Sornette reports a small number of actual predictions (made before the events took place). Five crash predictions were made. Two were false alarms, and two (or three, depending on how loosely you define ‘crash’) were successes. This is, of course, a terribly small sample. But even predicting two crashes correctly is something. One can do some math to say whether it is really significant (and Sornette does), but I mistrust such endeavours. Needless to say, I need more convincing.

What is the use?

You can do two things with your ability to predict crashes. You can make money, or at least avoid losses, and you can help prevent future crashes. If people believe the model works, when a crash seems likely to be coming, speculation should slow. The market could become more stable (in fact, it is not clear that it might not rather cause the opposite). Authorities could use the model to decide when to step in. The problem is, if this works, the model will now be a bad predictor of crashes.

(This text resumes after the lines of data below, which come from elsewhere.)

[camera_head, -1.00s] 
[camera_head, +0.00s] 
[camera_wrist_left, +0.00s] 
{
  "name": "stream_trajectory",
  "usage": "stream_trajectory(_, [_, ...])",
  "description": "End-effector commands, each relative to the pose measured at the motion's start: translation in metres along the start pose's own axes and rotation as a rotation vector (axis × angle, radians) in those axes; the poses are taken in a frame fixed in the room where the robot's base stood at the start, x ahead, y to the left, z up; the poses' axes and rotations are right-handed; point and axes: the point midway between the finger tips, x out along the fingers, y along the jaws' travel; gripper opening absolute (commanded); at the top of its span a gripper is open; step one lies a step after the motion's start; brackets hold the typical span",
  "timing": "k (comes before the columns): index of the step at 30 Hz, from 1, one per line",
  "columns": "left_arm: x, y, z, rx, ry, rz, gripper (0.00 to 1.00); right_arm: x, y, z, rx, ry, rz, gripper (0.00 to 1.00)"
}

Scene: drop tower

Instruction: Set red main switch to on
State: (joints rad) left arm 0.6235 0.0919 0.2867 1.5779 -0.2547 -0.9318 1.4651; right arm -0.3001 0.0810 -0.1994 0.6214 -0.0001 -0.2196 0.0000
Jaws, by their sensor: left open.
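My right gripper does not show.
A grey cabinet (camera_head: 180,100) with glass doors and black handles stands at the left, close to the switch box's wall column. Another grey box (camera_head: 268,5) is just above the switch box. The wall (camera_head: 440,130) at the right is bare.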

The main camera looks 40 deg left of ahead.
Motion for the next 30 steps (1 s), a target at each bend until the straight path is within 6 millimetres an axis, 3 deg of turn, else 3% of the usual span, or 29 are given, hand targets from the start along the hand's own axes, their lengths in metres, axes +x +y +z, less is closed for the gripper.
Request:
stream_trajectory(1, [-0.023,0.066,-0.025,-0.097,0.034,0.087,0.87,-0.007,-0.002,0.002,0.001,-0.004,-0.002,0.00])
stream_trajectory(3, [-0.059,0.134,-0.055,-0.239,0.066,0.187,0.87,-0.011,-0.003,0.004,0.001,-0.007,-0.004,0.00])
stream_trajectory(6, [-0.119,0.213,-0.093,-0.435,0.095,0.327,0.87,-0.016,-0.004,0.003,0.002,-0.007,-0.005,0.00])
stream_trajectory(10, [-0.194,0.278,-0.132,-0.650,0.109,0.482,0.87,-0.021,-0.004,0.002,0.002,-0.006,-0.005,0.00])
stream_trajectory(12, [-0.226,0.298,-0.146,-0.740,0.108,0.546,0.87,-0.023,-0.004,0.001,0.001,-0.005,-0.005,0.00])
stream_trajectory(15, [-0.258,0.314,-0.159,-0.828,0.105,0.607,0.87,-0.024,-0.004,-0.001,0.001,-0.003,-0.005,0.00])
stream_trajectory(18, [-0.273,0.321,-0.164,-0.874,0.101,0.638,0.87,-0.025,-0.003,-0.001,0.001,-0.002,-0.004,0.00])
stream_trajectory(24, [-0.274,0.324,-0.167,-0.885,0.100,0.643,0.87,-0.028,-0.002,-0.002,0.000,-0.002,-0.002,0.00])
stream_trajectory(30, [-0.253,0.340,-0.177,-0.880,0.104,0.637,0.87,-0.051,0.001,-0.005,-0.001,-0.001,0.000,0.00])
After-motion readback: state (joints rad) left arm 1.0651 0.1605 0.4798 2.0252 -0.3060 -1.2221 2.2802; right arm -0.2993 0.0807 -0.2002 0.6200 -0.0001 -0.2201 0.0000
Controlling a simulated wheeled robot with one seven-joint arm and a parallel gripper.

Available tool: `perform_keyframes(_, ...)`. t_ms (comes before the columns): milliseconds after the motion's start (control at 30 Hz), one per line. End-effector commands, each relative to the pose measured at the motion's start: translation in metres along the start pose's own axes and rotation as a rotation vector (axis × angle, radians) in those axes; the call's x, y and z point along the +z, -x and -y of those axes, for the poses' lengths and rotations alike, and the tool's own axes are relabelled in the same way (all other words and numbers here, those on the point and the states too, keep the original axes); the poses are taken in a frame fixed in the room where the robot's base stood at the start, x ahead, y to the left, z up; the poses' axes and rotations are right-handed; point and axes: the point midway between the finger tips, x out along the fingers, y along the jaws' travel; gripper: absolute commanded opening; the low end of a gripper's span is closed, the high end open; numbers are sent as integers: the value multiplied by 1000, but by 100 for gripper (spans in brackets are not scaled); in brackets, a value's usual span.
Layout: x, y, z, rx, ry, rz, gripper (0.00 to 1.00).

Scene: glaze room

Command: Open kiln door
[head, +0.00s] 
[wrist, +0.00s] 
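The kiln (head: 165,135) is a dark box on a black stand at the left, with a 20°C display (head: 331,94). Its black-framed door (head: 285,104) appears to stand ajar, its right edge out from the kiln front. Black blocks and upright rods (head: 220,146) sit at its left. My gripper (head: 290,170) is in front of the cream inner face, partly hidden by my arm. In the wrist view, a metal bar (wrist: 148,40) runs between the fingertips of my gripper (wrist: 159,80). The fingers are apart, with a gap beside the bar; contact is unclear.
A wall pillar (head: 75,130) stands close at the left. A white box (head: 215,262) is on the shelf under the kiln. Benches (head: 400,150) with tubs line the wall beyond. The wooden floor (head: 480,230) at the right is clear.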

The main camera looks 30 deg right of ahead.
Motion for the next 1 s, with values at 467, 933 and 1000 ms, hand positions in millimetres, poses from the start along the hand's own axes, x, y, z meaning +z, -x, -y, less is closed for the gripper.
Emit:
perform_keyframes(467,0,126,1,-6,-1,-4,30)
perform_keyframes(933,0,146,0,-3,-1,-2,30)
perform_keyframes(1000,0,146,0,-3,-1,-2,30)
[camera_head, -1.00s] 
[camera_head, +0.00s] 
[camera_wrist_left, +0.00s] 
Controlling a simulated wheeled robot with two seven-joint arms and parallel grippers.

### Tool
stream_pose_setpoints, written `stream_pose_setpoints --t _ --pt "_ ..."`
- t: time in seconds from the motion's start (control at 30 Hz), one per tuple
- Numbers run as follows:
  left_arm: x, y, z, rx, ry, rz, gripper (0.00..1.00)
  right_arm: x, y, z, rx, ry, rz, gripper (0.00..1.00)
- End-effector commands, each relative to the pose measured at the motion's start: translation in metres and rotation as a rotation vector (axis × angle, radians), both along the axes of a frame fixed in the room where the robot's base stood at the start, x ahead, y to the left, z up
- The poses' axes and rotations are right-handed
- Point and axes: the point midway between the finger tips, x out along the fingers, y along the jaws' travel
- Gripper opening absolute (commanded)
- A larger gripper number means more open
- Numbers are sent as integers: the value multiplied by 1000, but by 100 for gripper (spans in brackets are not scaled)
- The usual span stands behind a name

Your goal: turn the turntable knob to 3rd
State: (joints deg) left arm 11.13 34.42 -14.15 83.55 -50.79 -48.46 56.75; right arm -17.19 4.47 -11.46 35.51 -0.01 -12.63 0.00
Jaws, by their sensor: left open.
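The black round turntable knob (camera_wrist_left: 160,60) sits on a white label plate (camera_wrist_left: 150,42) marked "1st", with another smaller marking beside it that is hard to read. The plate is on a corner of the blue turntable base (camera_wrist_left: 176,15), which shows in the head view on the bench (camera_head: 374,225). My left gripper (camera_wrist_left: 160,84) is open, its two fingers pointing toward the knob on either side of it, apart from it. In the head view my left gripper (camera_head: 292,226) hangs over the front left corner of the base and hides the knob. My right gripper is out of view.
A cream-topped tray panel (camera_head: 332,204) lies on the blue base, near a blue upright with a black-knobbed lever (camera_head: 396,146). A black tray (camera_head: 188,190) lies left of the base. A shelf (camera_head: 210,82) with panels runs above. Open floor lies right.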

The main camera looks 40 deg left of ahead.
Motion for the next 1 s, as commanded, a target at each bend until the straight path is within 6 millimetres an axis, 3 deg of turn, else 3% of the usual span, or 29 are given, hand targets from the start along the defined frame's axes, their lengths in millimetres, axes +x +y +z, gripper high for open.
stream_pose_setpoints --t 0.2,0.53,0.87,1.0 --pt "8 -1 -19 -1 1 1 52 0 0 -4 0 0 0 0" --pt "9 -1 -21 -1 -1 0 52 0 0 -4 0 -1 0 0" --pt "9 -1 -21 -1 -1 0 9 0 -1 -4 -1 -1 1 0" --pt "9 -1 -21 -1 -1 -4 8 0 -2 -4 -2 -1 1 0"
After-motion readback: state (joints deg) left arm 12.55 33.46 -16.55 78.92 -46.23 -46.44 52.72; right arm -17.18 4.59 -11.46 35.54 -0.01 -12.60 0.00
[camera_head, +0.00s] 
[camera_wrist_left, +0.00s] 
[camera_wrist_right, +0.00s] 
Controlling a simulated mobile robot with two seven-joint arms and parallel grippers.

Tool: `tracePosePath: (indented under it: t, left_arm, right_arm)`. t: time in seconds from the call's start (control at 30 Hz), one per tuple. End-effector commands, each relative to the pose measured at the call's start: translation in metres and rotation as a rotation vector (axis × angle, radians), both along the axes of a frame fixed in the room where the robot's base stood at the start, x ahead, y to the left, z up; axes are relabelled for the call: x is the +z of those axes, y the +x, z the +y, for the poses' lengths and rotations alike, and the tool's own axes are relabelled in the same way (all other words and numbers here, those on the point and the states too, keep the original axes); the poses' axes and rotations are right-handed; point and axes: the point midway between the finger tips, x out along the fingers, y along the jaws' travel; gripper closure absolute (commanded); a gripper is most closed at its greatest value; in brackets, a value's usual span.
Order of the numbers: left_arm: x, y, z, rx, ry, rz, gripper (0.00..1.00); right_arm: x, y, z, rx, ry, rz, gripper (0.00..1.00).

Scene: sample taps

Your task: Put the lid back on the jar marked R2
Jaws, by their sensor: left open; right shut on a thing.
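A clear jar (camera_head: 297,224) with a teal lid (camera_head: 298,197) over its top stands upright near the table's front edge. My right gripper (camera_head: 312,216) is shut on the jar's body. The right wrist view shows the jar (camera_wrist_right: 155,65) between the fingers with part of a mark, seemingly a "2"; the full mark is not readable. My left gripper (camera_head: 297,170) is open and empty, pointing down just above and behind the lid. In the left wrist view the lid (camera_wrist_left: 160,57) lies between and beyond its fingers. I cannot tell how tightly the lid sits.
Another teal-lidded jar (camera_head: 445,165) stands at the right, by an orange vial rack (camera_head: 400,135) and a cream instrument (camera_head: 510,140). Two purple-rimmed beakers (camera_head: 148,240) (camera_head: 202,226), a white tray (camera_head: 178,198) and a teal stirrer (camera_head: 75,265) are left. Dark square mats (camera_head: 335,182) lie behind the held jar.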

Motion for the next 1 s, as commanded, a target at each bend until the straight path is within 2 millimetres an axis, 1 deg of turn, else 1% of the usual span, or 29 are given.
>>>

It is also precisely when action is needed the most when the model is least likely to be trusted. In a speculative orgy, people want to believe the good times will continue. The model would have failed before. Perhaps it is wrong this time too. I do not believe the Sornette model is likely to have this effect, merely because it does not appear to have been widely adopted. Even if crashes do not occur as predicted by the model, this does not mean they will not occur. They may develop a new pattern, one the model cannot account for.

Final word

Stock market prediction is a perilous business. At best it is imprecise, unreliable. At worst it attracts charlatans and those who would manipulate markets for their own ends. In the midst of a speculative frenzy it seems that we should know better; we should know things cannot last. We seem to be unwilling to predict the end. We can neither trust our models nor our instincts. The former are too simple, the latter too susceptible to fallibility.

References

Sornette, D. (2003). Why stock markets crash. Woodstock: Princeton University Press.